7 Simulation in the Urban Context

In urban operations research we often encounter the following situation: a new operational strategy has been proposed (e.g., a new strategy for allocating fire engines among firehouses or a different set of rules for ambulance dispatching) and we wish to investigate its implications for several indices of an urban service system's performance. In attempting to use for this purpose some of the analytical techniques that we have presented so far, either of two things may happen: the problem may prove to be too complicated to solve analytically; or the problem may be tractable in some respects but the level of detail provided by the analytical answers may be insufficient for our needs.

In either event, it is clear that we would like to learn much more about our problem. One possible solution is to put the new concept into practice on an experimental basis and see if it produces the desired results. However, many constraints of an economic, technical, legal, or political nature very often make such experiments infeasible. Only very rarely does one have an opportunity to perform large-scale experiments in the "real world" with an urban service system. The risks and the costs are usually so high that responsible administrators refuse to give permission or provide the resources necessary for such "trial runs."

Faced with an inability to use an analytical approach or to perform a real-world, real-time experiment with the actual system, the analyst or the planner might then resort to the technique of simulation.

Simulation is a term that has been used to describe many different kinds of activities. For instance, the military exercises that armed forces all over the world perform on a more-or-less regular basis can be considered as examples of simulation (of actual war conditions in this case). So, for that matter, can that part of the training program of airline pilots which involves flying the mock version of an airplane (the "simulator") in a laboratory under "simulated" traffic conditions. Here, however, we shall use a considerably stricter definition:

Definition: Simulation is the procedure in which a computer-based mathematical model of a physical system is used to perform experiments with that system by generating external stimuli ("demands") and observing how the system reacts to them over a period of time.

Thus, central to the idea of simulation-in this interpretation, at leastis the notion of a mathematical model. Almost equally important is the presence of the digital computer as the device which, through its prodigious computational abilities and speed, provides attractive and powerful features to simulation. In fact, it is because simulation is so closely linked with the computer as its tool that this technique did not really come on its own until after the second generation of computers came into existence in the early 1960s.
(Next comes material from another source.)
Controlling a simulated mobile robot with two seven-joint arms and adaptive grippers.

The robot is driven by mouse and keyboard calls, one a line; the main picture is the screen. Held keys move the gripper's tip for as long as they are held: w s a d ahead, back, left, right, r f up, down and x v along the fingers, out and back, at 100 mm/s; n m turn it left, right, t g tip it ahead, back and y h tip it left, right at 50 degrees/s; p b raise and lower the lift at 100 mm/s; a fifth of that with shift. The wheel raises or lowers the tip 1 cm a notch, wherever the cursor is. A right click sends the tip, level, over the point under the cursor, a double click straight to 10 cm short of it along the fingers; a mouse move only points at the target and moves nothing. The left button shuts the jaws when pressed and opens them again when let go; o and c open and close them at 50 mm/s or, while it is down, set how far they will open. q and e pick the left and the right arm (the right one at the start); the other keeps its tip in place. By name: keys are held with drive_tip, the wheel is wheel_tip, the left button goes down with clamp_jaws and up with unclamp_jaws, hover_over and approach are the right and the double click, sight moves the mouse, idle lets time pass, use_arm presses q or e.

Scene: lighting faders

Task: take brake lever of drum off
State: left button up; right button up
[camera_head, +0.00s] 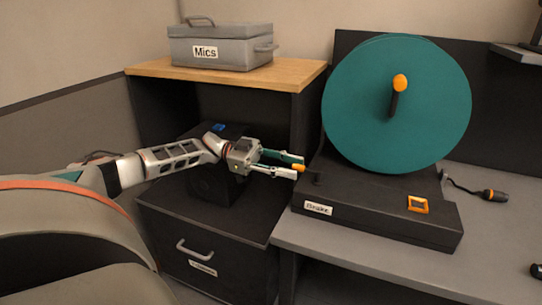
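The teal drum (436,125) stands on a black base (375,222) on the grey desk, with an orange-tipped black crank handle (399,84) on its face. At the base's left end, above a white label (318,207) that seems to read "Brake", is the brake lever, whose orange tip (299,168) points left. My left gripper (301,166) reaches in from the left at that tip. Its fingers are apart, with the tip between or just beside their ends; contact cannot be told. My right gripper is not in view.
A grey "Mics" box (221,50) sits on a wooden-topped shelf (293,75) behind my left arm. A black drawer cabinet (216,250) stands below the arm. An orange square frame (417,204) is on the base. An orange-and-black handled tool (490,194) lies on the desk (480,245).

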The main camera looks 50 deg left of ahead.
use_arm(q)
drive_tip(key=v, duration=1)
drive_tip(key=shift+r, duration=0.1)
Also central to the concept of simulation is the idea of learning from "empirical" evidence (i.e., from observation of the outcomes of experiments). This is in contrast to the classical approach in mathematics, in which problems are solved once and for all for some given set of assumptions. For this reason simulation is sometimes referred to as the experimental branch of mathematics.

The use of simulation in urban operations research is already considerable and is likely to continue growing in the future. In this chapter we shall examine those specific aspects of simulation which are particularly important in this area of application.

One such aspect is the simulation of probabilistic events. The importance of analyzing urban service systems from a probabilistic point of view is one of the central themes of this book: as we have already noted many times, it is the probabilistic nature of demand and of service requirements for most urban services that makes them difficult to manage and ultimately contributes heavily to their high cost. Thus, the ability to simulate random events is essential to simulation in urban operations research. Section 7.1 will deal in some detail with this topic.

The second area of emphasis in this chapter concerns techniques for working with two-dimensional geometrical relationships in the computer. Obviously, the ability to work with such relationships is essential to simulations of urban services. As we shall see, solutions to problems that appear "natural" and straightforward to human beings require careful analysis and delineation when programmed for a computer.

We shall also discuss briefly simulation languages and the technique of event-paced simulation, which is very convenient for simulating queueing systems of any kind. Finally, simulation is, in some instances, a rather controversial technique. We shall therefore conclude this chapter with a discussion of the advantages, disadvantages, and misuse of simulation as an urban operations research technique.